The bicyles however are in the capable hands of the Cycleurope Group, based in Sweden. This Pan-European company produces many generic bikes in various priceranges and rebadge them for local markets. That is not a bad thing, specially for Puch. The brand is very strong in the Netherlands and Germany, and soon other European countries will follow. For Austria, they even produce a specific range of bicyles of high-end quality. Puch is, in that way, still alive and on the road again.
2. the Steyr-Puch brand. In the past, besides Puch itself, also the Steyr-Puch brand was used on many vehicles from the factory. For us fans, it would be the closest we could get with a hypothetical production. But legal jurisdiction and international laws would make this one near impossible to restart. It would however, be an awesome alternative, with a name still fresh in most people's memories today. So, we must conclude that this option is also a dead end.

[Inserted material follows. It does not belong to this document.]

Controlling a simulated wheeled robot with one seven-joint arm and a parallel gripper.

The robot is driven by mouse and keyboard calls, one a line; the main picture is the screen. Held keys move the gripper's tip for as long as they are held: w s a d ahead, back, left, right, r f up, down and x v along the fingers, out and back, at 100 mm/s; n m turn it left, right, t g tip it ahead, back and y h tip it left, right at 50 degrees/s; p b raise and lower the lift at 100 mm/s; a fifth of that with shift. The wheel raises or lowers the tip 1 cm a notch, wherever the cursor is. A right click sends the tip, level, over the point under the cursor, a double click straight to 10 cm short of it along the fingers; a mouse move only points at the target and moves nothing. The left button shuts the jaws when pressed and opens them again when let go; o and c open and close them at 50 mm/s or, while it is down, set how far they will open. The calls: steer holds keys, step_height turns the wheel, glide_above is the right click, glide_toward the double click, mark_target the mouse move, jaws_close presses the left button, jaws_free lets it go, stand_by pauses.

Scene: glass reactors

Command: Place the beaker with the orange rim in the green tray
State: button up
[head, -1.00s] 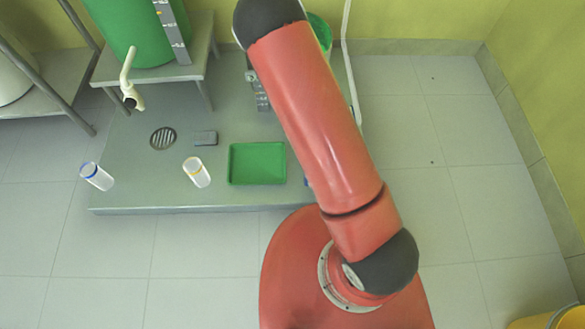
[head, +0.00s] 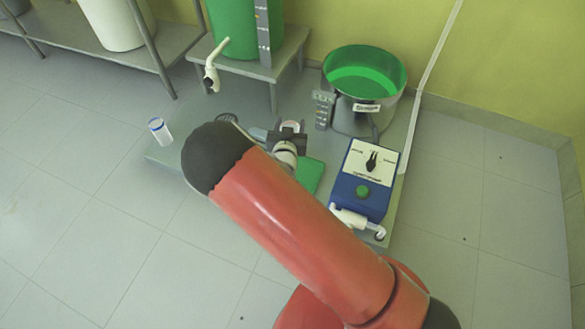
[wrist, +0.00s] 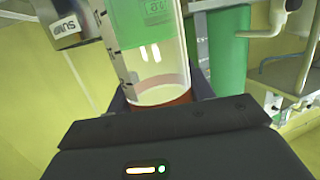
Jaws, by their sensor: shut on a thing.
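My gripper (head: 288,133) is shut on a clear beaker (head: 291,126), which also fills the middle of the wrist view (wrist: 150,55). An orange-red rim (wrist: 165,106) shows on it, close to the gripper. In the head view the gripper and beaker appear above the far side of the green tray (head: 312,172); their height over it is unclear. My arm hides much of the tray. A beaker with a blue rim (head: 160,131) stands at the platform's left. A beaker with a yellow-orange rim, seen earlier left of the tray, does not show now; my arm covers that area.
A blue control box (head: 362,183) with a knob and white pipe stands right of the tray. A steel vessel with a green inside (head: 364,85) is behind it. A green tank (head: 240,30) with a white spout (head: 213,68) stands at the back.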

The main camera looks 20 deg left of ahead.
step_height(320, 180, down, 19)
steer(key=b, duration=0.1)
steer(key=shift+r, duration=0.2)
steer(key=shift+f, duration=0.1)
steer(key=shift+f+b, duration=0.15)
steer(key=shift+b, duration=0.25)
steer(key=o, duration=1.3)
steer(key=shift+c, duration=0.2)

3. the Puch-Suzuki brand. In 1983, Suzuki and Puch joined forces to produce Japanese designed mopeds and scooters in Europe. This was realized in two factories: the first being in Gras, Austria, and the second being the Avelló factory in Gijon, Spain. For several years, both brands profited from the joint-venture, with Suzuki being very strong in Southern Europe and Puch in Northern Europe. They even rebadged models for local markets. This also ended when Piaggio became owener of the Puch brandname for motorized two-wheelers, and Suzuki bought the Spanish factory and used up all the old Puch branded parts up to 1989. This is considere3d also a dead end.
4. the Hero-Puch brand. Again, a dead end. Hero is an Indian-based factory, which buys older moped and scooter models (the mouldings and rights) of old A-brand names. In 1988 they bought the Puch Maxi Plus and started to produce them under the name Hero Puch, up to 2005, in various modelnames and even prototypes of new developments based on the Maxi Plus. But since they no longer produce it, that brandname has become obsolete for Hero itself. It must be said, that the company did the most with the Puch brandname and models after they bought it. They deserve much credit for keeping the Puch brand on the road for so long.
5. the Steyr brand. This could be interesting. In the past, Steyr manufactured many 4-wheelers in Graz, Austria. Today, the Steyr brand produces rebadged Case/New Holland tractors, but with the famous power and durability. They have nothing to do anymore with the old Steyr-Daimler-Puch company, only a link with it's history. But consider that Steyr is doing very well in Europe, is very much alive and active and has the latest technology and the best engineers inhouse, so i would like to leave this option "open" for the future.
6. the Austro-Daimler brand. Few people in Europe still know the brand, that was part of Steyr-Daimler-Puch. But across the ocean, in America, it is very well known. The Puch Maxi Plus was sold there as the Austro-Daimler moped. And with success. Now, i don't know what happened to the rights of that brandname, but my guess is that someone owns it, not being Piaggio, and that production would be a possibility. It's comes from the same stable (Steyr-Daimler-Puch) and has a long tradition, and would fit perfectly for new vehicles. This would be a great option in my opinion.
As stated before: all of this is purely "what if?" speculative and should not be taken out of that context. Still, as a fan of the Austrians, and the legendary Graz factory, i hope that somewhere, somehow, in the future, something will happen, which will make riding on a new Puch(related) brand moped, scooter or other vehicle a reality.